Given request.
Search the records for the word "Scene" and report each line that has it.

──────── Data rows ────────

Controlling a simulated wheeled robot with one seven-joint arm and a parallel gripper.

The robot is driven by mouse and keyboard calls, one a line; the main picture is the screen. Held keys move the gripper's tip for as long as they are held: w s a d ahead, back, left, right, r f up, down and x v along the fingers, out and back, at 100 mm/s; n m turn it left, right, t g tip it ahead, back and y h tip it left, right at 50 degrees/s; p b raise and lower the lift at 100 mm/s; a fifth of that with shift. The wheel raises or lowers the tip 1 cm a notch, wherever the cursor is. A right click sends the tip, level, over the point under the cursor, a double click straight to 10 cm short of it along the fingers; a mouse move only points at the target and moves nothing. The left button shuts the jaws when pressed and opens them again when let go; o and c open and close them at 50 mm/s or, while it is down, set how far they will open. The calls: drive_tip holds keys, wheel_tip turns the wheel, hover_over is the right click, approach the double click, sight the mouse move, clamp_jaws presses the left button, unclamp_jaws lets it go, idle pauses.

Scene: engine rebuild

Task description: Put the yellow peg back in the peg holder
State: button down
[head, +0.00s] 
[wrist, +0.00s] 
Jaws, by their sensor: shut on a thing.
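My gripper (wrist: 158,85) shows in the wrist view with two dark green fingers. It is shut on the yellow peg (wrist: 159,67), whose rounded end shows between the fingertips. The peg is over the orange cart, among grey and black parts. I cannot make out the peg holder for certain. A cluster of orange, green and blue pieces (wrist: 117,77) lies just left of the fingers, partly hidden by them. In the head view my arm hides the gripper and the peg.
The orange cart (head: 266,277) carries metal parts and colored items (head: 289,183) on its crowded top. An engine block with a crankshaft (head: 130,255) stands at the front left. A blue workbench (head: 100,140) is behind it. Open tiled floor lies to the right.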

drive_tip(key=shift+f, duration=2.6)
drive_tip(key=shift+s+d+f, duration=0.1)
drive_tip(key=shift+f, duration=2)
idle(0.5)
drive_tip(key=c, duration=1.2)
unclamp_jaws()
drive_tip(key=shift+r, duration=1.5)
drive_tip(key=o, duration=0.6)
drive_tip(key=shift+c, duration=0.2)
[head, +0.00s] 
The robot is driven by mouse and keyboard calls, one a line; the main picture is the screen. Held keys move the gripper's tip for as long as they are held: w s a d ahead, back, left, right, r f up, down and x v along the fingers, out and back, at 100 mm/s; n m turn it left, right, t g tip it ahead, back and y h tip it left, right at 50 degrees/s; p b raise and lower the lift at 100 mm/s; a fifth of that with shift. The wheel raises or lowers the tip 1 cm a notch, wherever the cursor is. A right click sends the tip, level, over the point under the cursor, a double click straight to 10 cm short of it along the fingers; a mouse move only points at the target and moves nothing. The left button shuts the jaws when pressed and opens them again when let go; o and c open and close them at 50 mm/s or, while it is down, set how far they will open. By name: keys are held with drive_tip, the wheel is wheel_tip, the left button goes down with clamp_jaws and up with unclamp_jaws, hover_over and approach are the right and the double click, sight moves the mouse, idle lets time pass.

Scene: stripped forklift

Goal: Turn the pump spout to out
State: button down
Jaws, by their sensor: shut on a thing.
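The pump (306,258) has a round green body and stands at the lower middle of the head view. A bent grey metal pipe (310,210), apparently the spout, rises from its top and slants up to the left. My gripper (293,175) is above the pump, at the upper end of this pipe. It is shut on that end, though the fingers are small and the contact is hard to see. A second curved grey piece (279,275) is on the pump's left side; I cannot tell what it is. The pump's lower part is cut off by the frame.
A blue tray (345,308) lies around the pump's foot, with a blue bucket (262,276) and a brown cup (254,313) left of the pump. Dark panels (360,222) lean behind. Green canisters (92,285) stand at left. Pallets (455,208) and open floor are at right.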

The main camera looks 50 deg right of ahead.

────────

Exercise response.
Scene: engine rebuild
Scene: stripped forklift

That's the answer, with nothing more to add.